Buddy doesn’t miss a beat, but says- “Oh… I think I have some right here!” And he reaches up into the sleeve of his coat, pulls out a little bottle of maple syrup, and proceeds to pour it all over the top of his spaghetti.
Buddy does things differently than ‘the rest of us.’ And although he is immersed in a different culture, he brings the foundation of what he knows with him… joy, peace, love, and hope… represented, if you’ll allow me some poetic license, in that little bottle of maple syrup he pulls out of his sleeve. And he’s not afraid to pour it out on everything and let it flow all over the place; even though everyone around him thinks he’s out of his mind!
This Advent season, we’ve been talking a lot about calling out in the darkness. We’ve discussed how to find our voice, to cry out, and to proclaim the light of Christ, despite living in what can be a very dark world. Have you seen those yard signs around town that implore us to “keep Christ in Christmas.” I get the sentiment, I suppose. Advent has been a time of reminding the church and the world of what is coming, and of proclaiming the foundation of what we believe in a strange culture.
Maybe you’ve resolved to “put Christ back in Christmas,” to bring the foundation of what you know in a strange culture. Maybe you’ve resolved to shop less and give more intentionally. Or maybe you’ve promised to pray more, serve more, and be more gracious. That type of planning is great. But then the ‘season’ hits, and doesn’t our resolve to funny things? Maybe the traditions we have don’t quite mesh with our alternative Christmas plan. And sometimes by the time we get to Christmas Eve, it feels like your whole plan to keep Christ in Christmas failed. But it doesn’t have to. No matter how many lights you have on your house or how many cookies you’ve baked or how stressed you feel … you haven’t missed it. And, in case you didn’t know, you have a little bottle of maple syrup up your sleeve.
The first Christmas seems a lot like this one. Amidst the stresses and busyness of real life, the emperor orders a census, forcing everyone (even pregnant women) to journey to their ancestral homes to be registered. Imagine what that might have been like. The whole extended family traveling to your hometown, everyone expecting to stay with relatives – siblings with their children, parents and grandparents, aunts and uncles, and cousins you haven’t spoken to since the last wedding or funeral.

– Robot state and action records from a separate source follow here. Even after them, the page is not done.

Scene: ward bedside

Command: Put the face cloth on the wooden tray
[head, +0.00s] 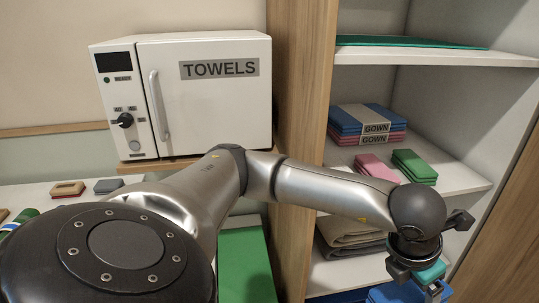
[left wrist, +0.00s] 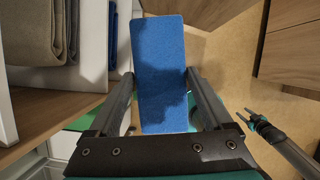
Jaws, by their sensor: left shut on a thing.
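My left gripper (left wrist: 160,98) is shut on a folded blue cloth, which I take as the face cloth (left wrist: 158,62). The cloth sits between the two fingers and sticks out beyond them. In the head view my left arm reaches right, with its gripper (head: 432,284) low in front of the shelf unit; the picture's bottom edge cuts off what is below. My right gripper (left wrist: 255,118) shows at the right of the left wrist view, apart from the cloth; its jaw opening is unclear. I cannot make out the wooden tray in either view.
The shelf unit (head: 510,60) holds folded gowns (head: 368,124), a pink cloth (head: 376,167), a green cloth (head: 414,166) and beige towels (head: 340,236). A white TOWELS cabinet (head: 205,110) stands left of it. Open floor (left wrist: 225,60) lies beyond the left gripper.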

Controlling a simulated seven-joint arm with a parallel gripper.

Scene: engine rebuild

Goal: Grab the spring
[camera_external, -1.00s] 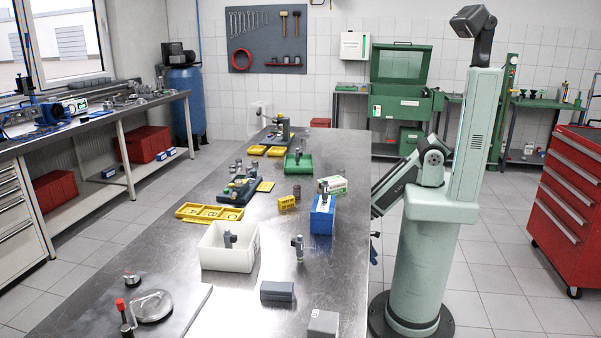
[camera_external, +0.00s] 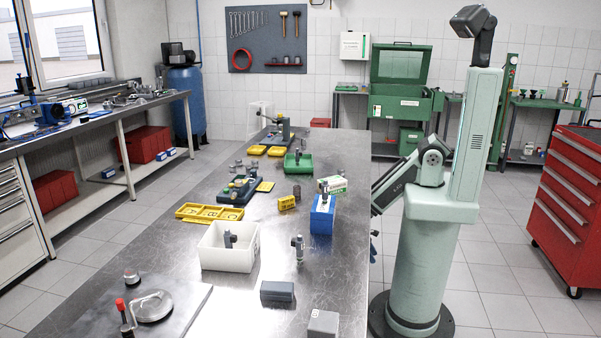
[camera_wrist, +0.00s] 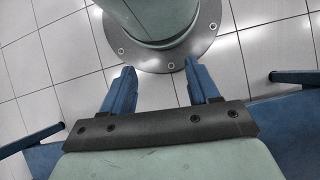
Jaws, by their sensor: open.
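I cannot pick out the spring for certain in either view. Small parts too tiny to identify lie on the metal bench (camera_external: 330,262), among them a dark upright cylinder (camera_external: 297,192) and pieces in a yellow compartment tray (camera_external: 208,219). My gripper (camera_wrist: 160,82) shows in the wrist view with its two blue fingers apart and nothing between them. It points down at the tiled floor next to my round base. In the external view it hangs low beside the right edge of the bench, mostly hidden, with only a bit of blue showing.
On the bench stand a white bin (camera_external: 227,258), a blue box (camera_external: 322,219), a grey box (camera_external: 277,293), a small yellow box (camera_external: 287,203), an upright metal part (camera_external: 299,249) and a green tray (camera_external: 299,166). A red tool cabinet (camera_external: 575,200) stands at the right. Bare bench lies around the boxes.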

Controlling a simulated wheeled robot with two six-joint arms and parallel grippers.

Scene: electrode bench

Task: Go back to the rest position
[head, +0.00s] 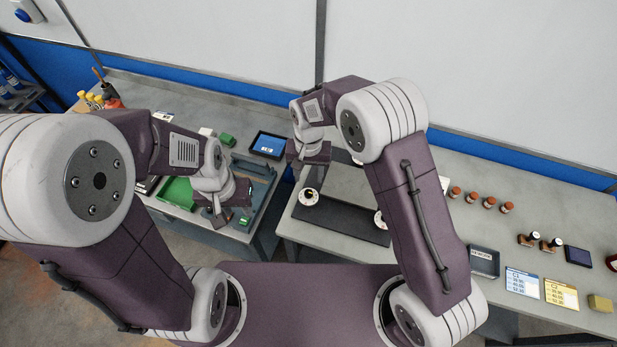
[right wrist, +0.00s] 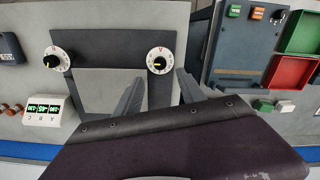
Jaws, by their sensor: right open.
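My left gripper (head: 221,216) hangs low over the left bench, beside a green tray and a small green block; its jaws are too small to judge. A second white dial (right wrist: 57,58) sits further left on the same dark panel (right wrist: 110,44).
A green bin (right wrist: 301,32) and a red bin (right wrist: 289,76) stand on the left bench. A lit display (right wrist: 43,108) is near the dials. Brown-capped jars (head: 489,202), a grey tray (head: 484,260) and cards (head: 522,282) lie right. A wall closes the back.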

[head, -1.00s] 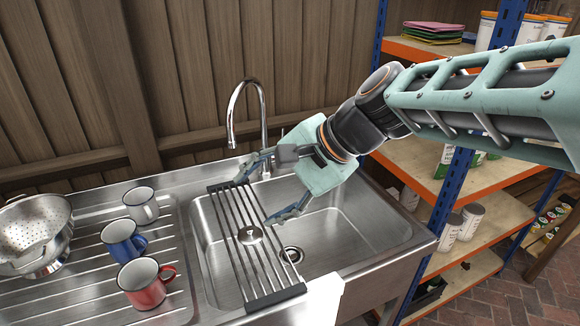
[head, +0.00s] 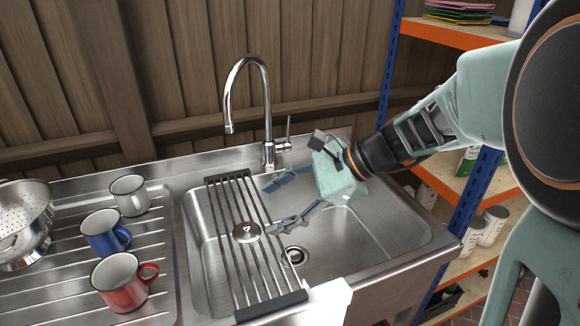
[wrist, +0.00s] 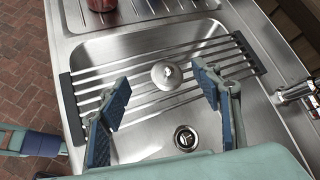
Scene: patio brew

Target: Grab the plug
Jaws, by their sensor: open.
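The plug (head: 246,232), a round silver disc with a small knob on top, lies on the dark roll-up rack (head: 272,296) across the left part of the sink. In the wrist view the plug (wrist: 166,74) shows between and beyond my two blue-padded fingers. My gripper (head: 268,208) is open and empty, to the right of the plug in the head view. A gap shows between the fingers and the plug in the wrist view; their height above the rack is hard to judge.
The sink basin (head: 375,235) has an open drain (head: 296,256). A tall tap (head: 268,120) stands behind it. White, blue (head: 106,233) and red (head: 125,282) mugs and a colander (head: 22,220) are on the drainboard at left. Shelves (head: 460,180) stand at right.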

Imagine that all that family has arrived and is staying in your guest rooms (and by the way that is the real word for” Inn”… we translate it as no room in ” Inn” but it really means, guest room, or upper room of a house). Then, Joseph arrives with Mary, a very pregnant Mary, who just happens to be in labor!
And because their was no room in the guest room, the pregnant couple went to the stable – well, it was more like the living room, a multipurpose room where the family would eat and work during the day. At night, the room would be cleared out for the animals – that’s why there was a manger. The next morning, the animals would go back outside- the room would be swept and cleaned out, the family returning to their work for the next day.
This tired pregnant woman, desperate for rest after the long journey, put up with the animals and the noise and the smells. And sure enough, Mary delivers her baby! Mary and Joseph, chosen to raise God’s son, wrapped their newborn in bands of cloth, and aid him in a feeding trough, because that was what was there.
In the middle of the night, there comes some visitors, filthy, even worse smelling than the animals, shepherds. Joseph maybe tries to place their faces as maybe being distant relatives (every family has their share of shepherds), but they just tell him they have seen angels, and they are here to worship the baby! And Joseph, who has had a visit from an angel himself, lets them in.
And, in the middle of the room, in the middle of the ruckus, in the manger cum cradle, Jesus, the Christ Child, sleeps. Some may recognize that the Savior of the World has just been born in their midst but most certainly have no clue. Life continues – the gathering continues, the celebrations continue, the culture continues.
You see, this is why you haven’t failed at keeping Christ in Christmas. Because Christ IS Christmas. Regardless of whether we show up at the door in the middle of the night after a divine encounter with a host of angels, or shuffle through the whole experience more concerned about lights and gifts and cookies, Christmas will always be about Christ. We might commercialize it, bake through it, or sleep through it; but, we cannot take Christ out of Christmas.
And do you know why? Because Christ can’t take YOU out of Christmas. You are the reason for the season. You are the reason that the Son was sent by the Father in the first place. It is because of God’s great love for you that Chrsit was born in Bethlehem.
“For God so loved the world that God gave God’s only son!” (John 3:16)
Because God so loved each one of us, the Word became flesh, bringing the foundations of everything God knows – love, peace, joy, hope.
And truly I tell you that God loves you so very much that tonight, and tomorrow, and every single day that you are willing, and even when you’re not willing – when you’re stuffing turkeys and singing carols, or buying goats for families in Kenya, or just watching the game, whether you are thinking about Christ or not thinking about Christ – a nail pierced hand is reaching up into the inside of a sleeve, and pulling out a little bottle of maple syrup, and is pouring its contents out on everything, and letting it flow all over the place. Merry Christmas.